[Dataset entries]

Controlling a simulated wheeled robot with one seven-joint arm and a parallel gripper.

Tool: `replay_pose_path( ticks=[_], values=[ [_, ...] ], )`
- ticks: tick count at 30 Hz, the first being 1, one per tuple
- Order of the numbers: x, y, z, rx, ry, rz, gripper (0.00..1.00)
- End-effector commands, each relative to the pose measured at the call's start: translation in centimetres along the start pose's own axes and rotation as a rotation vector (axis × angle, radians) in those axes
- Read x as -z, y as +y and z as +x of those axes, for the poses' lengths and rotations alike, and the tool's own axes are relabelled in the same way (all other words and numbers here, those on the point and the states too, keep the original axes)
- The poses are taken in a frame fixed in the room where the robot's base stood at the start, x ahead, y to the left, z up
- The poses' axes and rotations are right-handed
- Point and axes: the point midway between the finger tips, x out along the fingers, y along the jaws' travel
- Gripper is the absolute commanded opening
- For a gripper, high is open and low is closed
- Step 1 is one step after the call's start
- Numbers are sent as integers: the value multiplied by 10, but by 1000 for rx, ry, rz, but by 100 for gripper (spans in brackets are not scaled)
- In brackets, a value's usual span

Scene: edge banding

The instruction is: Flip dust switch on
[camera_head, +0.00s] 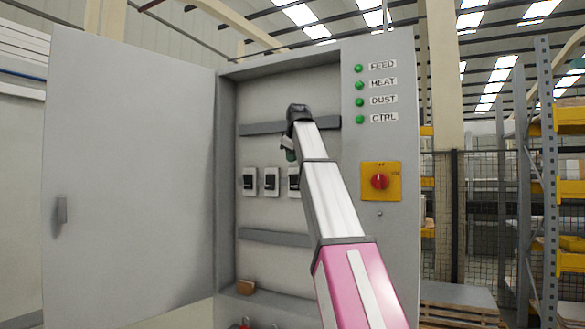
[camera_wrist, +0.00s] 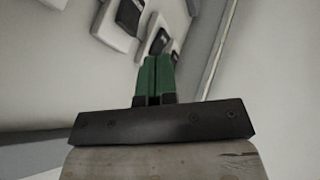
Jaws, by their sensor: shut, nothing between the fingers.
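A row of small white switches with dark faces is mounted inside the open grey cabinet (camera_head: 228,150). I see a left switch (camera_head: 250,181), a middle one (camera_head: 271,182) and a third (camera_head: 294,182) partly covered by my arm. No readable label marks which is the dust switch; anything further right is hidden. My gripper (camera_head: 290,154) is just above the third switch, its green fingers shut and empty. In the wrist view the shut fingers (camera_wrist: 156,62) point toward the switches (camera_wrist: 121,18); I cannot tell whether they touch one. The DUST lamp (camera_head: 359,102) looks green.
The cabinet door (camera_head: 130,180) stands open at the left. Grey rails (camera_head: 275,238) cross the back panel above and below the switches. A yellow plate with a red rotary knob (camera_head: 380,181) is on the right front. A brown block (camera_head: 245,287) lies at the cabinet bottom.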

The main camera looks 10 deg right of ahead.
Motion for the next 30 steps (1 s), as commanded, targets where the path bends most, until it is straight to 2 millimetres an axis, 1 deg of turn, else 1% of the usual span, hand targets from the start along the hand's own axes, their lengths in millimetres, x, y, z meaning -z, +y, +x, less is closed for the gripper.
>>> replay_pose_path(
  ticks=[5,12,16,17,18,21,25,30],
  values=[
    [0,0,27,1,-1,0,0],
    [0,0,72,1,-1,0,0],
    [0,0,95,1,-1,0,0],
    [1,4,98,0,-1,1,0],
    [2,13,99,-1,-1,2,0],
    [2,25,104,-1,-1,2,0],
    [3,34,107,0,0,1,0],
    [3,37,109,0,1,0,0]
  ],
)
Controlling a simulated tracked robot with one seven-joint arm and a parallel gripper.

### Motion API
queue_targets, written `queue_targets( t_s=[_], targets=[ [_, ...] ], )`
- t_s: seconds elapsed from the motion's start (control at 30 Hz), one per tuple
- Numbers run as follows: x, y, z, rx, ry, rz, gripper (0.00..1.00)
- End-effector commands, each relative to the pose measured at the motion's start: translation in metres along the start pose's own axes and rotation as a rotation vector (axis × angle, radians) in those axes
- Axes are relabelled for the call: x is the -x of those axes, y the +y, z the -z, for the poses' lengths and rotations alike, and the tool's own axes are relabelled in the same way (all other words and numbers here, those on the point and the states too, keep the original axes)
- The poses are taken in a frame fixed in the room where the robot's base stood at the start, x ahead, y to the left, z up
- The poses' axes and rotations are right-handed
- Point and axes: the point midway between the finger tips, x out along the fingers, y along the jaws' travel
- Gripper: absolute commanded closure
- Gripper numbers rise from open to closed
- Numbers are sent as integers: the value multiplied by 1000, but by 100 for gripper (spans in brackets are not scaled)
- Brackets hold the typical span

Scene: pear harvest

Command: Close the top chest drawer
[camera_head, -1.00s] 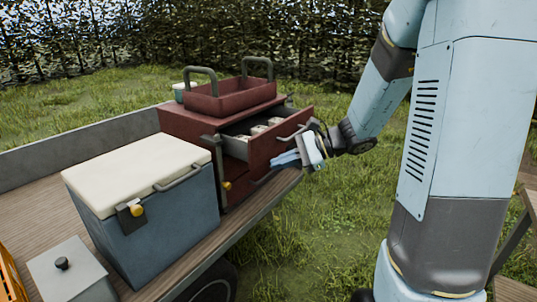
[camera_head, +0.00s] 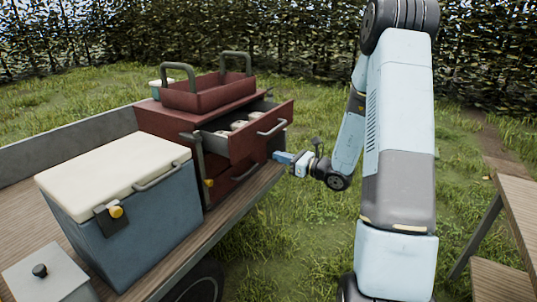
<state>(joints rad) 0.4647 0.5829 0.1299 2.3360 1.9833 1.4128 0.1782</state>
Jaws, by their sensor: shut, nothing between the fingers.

[WHAT IS EXPECTED]: Your copy should consist only of the lines from the line holding "by 1000, but" through the final line of the listing above, both included, with all pictures omitted.

[OUTPUT FOR THIS EXERCISE]:
- Numbers are sent as integers: the value multiplied by 1000, but by 100 for gripper (spans in brackets are not scaled)
- Brackets hold the typical span

Scene: pear harvest

Command: Close the top chest drawer
[camera_head, -1.00s] 
[camera_head, +0.00s] 
<state>(joints rad) 0.4647 0.5829 0.1299 2.3360 1.9833 1.4128 0.1782</state>
Jaws, by their sensor: shut, nothing between the fingers.

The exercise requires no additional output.